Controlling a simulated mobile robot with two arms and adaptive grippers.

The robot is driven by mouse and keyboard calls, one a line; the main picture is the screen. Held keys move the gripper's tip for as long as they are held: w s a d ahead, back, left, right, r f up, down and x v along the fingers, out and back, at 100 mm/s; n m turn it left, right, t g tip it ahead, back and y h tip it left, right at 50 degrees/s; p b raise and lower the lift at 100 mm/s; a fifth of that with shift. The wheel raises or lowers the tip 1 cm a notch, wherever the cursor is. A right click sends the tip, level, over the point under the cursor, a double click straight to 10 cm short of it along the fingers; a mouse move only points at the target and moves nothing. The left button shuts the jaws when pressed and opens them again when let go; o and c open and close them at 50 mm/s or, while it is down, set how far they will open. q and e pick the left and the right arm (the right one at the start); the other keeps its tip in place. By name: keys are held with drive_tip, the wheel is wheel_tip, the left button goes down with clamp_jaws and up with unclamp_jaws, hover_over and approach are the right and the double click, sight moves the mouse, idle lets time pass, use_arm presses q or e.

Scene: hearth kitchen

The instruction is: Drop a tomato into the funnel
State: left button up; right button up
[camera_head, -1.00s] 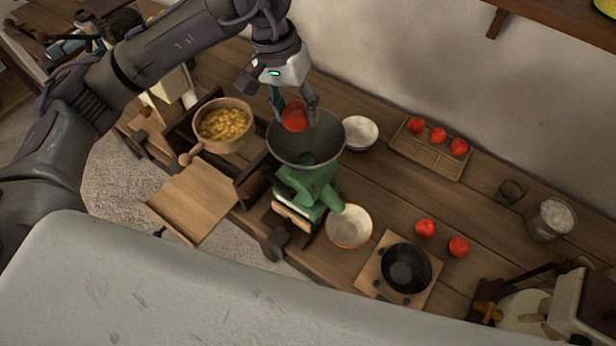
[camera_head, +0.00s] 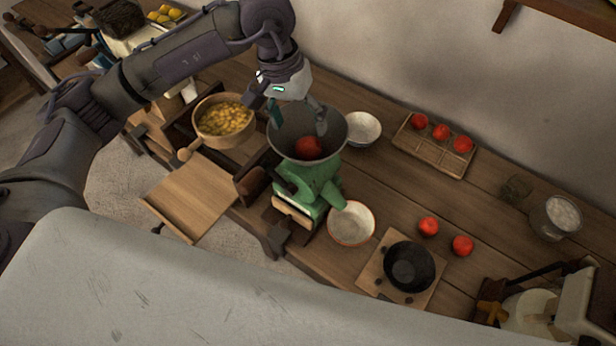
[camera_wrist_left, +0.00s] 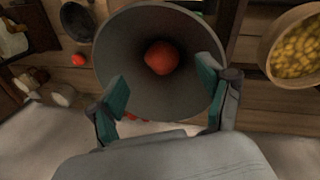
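A tomato (camera_head: 308,147) lies inside the grey funnel (camera_head: 331,139) of the green mill (camera_head: 318,188). It also shows deep in the funnel in the left wrist view (camera_wrist_left: 161,58). My left gripper (camera_head: 298,122) is open and empty over the funnel's mouth, its fingers apart and clear of the tomato. The fingers show in the left wrist view (camera_wrist_left: 165,92) on either side of the funnel's near part. Other tomatoes sit on a wooden tray (camera_head: 424,160) and two (camera_head: 428,226) lie on the counter. My right gripper does not show.
A pot of yellow food (camera_head: 224,118) stands left of the mill. A white bowl (camera_head: 362,130) is right of the funnel, and another bowl (camera_head: 351,224) is below the spout. A black pan (camera_head: 409,267) sits on a board. The counter between tray and pan is mostly clear.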

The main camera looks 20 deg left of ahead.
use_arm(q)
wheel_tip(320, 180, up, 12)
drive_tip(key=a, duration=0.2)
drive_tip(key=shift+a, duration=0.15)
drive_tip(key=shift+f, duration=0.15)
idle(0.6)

◆ ◆ ◆ ◆ ◆

__EXERCISE__.
Without including any pictures, reproduce the listing exactly.

__EXERCISE ANSWER__.
Controlling a simulated mobile robot with two arms and adaptive grippers.

The robot is driven by mouse and keyboard calls, one a line; the main picture is the screen. Held keys move the gripper's tip for as long as they are held: w s a d ahead, back, left, right, r f up, down and x v along the fingers, out and back, at 100 mm/s; n m turn it left, right, t g tip it ahead, back and y h tip it left, right at 50 degrees/s; p b raise and lower the lift at 100 mm/s; a fifth of that with shift. The wheel raises or lowers the tip 1 cm a notch, wherever the cursor is. A right click sends the tip, level, over the point under the cursor, a double click straight to 10 cm short of it along the fingers; a mouse move only points at the target and moves nothing. The left button shuts the jaws when pressed and opens them again when let go; o and c open and close them at 50 mm/s or, while it is down, set how far they will open. q and e pick the left and the right arm (the right one at the start); the other keeps its tip in place. By name: keys are held with drive_tip, the wheel is wheel_tip, the left button goes down with clamp_jaws and up with unclamp_jaws, hover_over and approach are the right and the double click, sight moves the mouse, idle lets time pass, use_arm presses q or e.

Scene: hearth kitchen

The instruction is: Drop a tomato into the funnel
State: left button up; right button up
[camera_head, -1.00s] 
[camera_head, +0.00s] 
[camera_wrist_left, +0.00s] 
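A tomato (camera_head: 308,147) lies inside the grey funnel (camera_head: 331,139) of the green mill (camera_head: 318,188). It also shows deep in the funnel in the left wrist view (camera_wrist_left: 161,58). My left gripper (camera_head: 298,122) is open and empty over the funnel's mouth, its fingers apart and clear of the tomato. The fingers show in the left wrist view (camera_wrist_left: 165,92) on either side of the funnel's near part. Other tomatoes sit on a wooden tray (camera_head: 424,160) and two (camera_head: 428,226) lie on the counter. My right gripper does not show.
A pot of yellow food (camera_head: 224,118) stands left of the mill. A white bowl (camera_head: 362,130) is right of the funnel, and another bowl (camera_head: 351,224) is below the spout. A black pan (camera_head: 409,267) sits on a board. The counter between tray and pan is mostly clear.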

The main camera looks 20 deg left of ahead.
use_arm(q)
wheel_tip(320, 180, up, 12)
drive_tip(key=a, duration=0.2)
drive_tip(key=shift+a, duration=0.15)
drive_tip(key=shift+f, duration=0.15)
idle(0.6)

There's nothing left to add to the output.